What to work on: Return each line of the material verbatim.

Dataset:
▶
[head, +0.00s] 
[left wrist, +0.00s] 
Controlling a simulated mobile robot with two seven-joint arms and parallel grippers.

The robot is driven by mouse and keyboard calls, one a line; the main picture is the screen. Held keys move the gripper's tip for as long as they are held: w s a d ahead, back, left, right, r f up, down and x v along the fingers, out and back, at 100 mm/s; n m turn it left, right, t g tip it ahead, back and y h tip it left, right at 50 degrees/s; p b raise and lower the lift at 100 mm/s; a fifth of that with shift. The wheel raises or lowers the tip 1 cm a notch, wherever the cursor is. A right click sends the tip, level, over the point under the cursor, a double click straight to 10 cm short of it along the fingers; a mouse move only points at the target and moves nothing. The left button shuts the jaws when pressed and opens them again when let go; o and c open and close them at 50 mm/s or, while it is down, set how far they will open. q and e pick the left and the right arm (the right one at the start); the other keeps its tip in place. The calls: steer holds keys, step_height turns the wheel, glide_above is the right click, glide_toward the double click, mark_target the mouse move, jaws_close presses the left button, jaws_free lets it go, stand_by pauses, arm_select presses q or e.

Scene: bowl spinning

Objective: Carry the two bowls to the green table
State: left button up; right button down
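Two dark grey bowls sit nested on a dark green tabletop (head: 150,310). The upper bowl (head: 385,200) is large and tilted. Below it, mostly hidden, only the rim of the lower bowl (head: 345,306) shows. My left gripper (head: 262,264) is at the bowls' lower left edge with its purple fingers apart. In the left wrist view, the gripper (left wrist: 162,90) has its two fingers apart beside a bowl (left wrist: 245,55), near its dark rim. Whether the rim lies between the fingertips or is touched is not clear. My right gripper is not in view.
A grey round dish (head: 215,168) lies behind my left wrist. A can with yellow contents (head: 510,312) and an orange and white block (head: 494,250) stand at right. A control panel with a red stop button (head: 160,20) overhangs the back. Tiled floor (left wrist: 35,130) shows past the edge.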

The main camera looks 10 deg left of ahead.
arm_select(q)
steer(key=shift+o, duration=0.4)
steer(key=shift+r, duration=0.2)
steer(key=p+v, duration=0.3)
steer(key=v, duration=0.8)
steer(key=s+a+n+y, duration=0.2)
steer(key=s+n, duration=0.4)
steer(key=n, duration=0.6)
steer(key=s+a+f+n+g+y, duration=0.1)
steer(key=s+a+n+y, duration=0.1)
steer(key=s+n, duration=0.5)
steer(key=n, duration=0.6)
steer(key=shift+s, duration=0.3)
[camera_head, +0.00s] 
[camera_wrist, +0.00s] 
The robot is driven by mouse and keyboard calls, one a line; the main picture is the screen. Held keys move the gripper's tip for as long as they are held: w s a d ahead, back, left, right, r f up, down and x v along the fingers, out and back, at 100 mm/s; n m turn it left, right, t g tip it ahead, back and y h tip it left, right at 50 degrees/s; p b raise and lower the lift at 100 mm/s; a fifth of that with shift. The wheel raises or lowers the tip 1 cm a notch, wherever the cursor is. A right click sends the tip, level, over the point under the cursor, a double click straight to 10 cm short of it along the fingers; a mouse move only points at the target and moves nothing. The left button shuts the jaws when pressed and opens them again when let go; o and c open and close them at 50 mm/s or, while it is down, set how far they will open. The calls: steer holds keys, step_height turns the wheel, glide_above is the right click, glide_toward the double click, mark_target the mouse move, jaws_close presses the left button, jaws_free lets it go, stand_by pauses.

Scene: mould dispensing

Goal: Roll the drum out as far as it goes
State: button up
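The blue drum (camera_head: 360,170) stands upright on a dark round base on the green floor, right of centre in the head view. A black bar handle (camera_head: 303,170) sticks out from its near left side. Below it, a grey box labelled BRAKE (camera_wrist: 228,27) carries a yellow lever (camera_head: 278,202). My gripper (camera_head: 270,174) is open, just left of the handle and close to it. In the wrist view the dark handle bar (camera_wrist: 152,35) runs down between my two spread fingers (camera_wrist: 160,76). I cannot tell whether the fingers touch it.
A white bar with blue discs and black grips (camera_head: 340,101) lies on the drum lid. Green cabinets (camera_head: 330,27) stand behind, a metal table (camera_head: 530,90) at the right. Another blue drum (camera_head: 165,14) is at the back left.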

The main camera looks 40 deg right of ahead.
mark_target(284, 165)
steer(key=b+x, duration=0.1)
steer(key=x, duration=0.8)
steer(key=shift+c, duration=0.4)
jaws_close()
◀
Task output:
[head, +0.00s] 
[left wrist, +0.00s] 
Controlling a simulated mobile robot with two seven-joint arms and parallel grippers.

The robot is driven by mouse and keyboard calls, one a line; the main picture is the screen. Held keys move the gripper's tip for as long as they are held: w s a d ahead, back, left, right, r f up, down and x v along the fingers, out and back, at 100 mm/s; n m turn it left, right, t g tip it ahead, back and y h tip it left, right at 50 degrees/s; p b raise and lower the lift at 100 mm/s; a fifth of that with shift. The wheel raises or lowers the tip 1 cm a notch, wherever the cursor is. A right click sends the tip, level, over the point under the cursor, a double click straight to 10 cm short of it along the fingers; a mouse move only points at the target and moves nothing. The left button shuts the jaws when pressed and opens them again when let go; o and c open and close them at 50 mm/s or, while it is down, set how far they will open. q and e pick the left and the right arm (the right one at the start); the other keeps its tip in place. The calls: steer holds keys, step_height turns the wheel, glide_above is the right click, glide_toward the double click, mark_target the mouse move, jaws_close presses the left button, jaws_free lets it go, stand_by pauses, arm_select presses q or e.

Scene: bowl spinning

Objective: Carry the two bowls to the green table
State: left button up; right button down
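Two dark grey bowls sit nested on a dark green tabletop (head: 150,310). The upper bowl (head: 385,200) is large and tilted. Below it, mostly hidden, only the rim of the lower bowl (head: 345,306) shows. My left gripper (head: 262,264) is at the bowls' lower left edge with its purple fingers apart. In the left wrist view, the gripper (left wrist: 162,90) has its two fingers apart beside a bowl (left wrist: 245,55), near its dark rim. Whether the rim lies between the fingertips or is touched is not clear. My right gripper is not in view.
A grey round dish (head: 215,168) lies behind my left wrist. A can with yellow contents (head: 510,312) and an orange and white block (head: 494,250) stand at right. A control panel with a red stop button (head: 160,20) overhangs the back. Tiled floor (left wrist: 35,130) shows past the edge.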

The main camera looks 10 deg left of ahead.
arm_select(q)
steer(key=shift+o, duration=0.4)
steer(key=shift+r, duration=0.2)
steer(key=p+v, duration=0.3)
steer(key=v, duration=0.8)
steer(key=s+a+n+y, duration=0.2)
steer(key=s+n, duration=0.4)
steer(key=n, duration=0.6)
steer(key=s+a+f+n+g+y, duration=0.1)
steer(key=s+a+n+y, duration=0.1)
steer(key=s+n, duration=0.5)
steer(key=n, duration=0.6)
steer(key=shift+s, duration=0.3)
[camera_head, +0.00s] 
[camera_wrist, +0.00s] 
The robot is driven by mouse and keyboard calls, one a line; the main picture is the screen. Held keys move the gripper's tip for as long as they are held: w s a d ahead, back, left, right, r f up, down and x v along the fingers, out and back, at 100 mm/s; n m turn it left, right, t g tip it ahead, back and y h tip it left, right at 50 degrees/s; p b raise and lower the lift at 100 mm/s; a fifth of that with shift. The wheel raises or lowers the tip 1 cm a notch, wherever the cursor is. A right click sends the tip, level, over the point under the cursor, a double click straight to 10 cm short of it along the fingers; a mouse move only points at the target and moves nothing. The left button shuts the jaws when pressed and opens them again when let go; o and c open and close them at 50 mm/s or, while it is down, set how far they will open. The calls: steer holds keys, step_height turns the wheel, glide_above is the right click, glide_toward the double click, mark_target the mouse move, jaws_close presses the left button, jaws_free lets it go, stand_by pauses.

Scene: mould dispensing

Goal: Roll the drum out as far as it goes
State: button up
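The blue drum (camera_head: 360,170) stands upright on a dark round base on the green floor, right of centre in the head view. A black bar handle (camera_head: 303,170) sticks out from its near left side. Below it, a grey box labelled BRAKE (camera_wrist: 228,27) carries a yellow lever (camera_head: 278,202). My gripper (camera_head: 270,174) is open, just left of the handle and close to it. In the wrist view the dark handle bar (camera_wrist: 152,35) runs down between my two spread fingers (camera_wrist: 160,76). I cannot tell whether the fingers touch it.
A white bar with blue discs and black grips (camera_head: 340,101) lies on the drum lid. Green cabinets (camera_head: 330,27) stand behind, a metal table (camera_head: 530,90) at the right. Another blue drum (camera_head: 165,14) is at the back left.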

The main camera looks 40 deg right of ahead.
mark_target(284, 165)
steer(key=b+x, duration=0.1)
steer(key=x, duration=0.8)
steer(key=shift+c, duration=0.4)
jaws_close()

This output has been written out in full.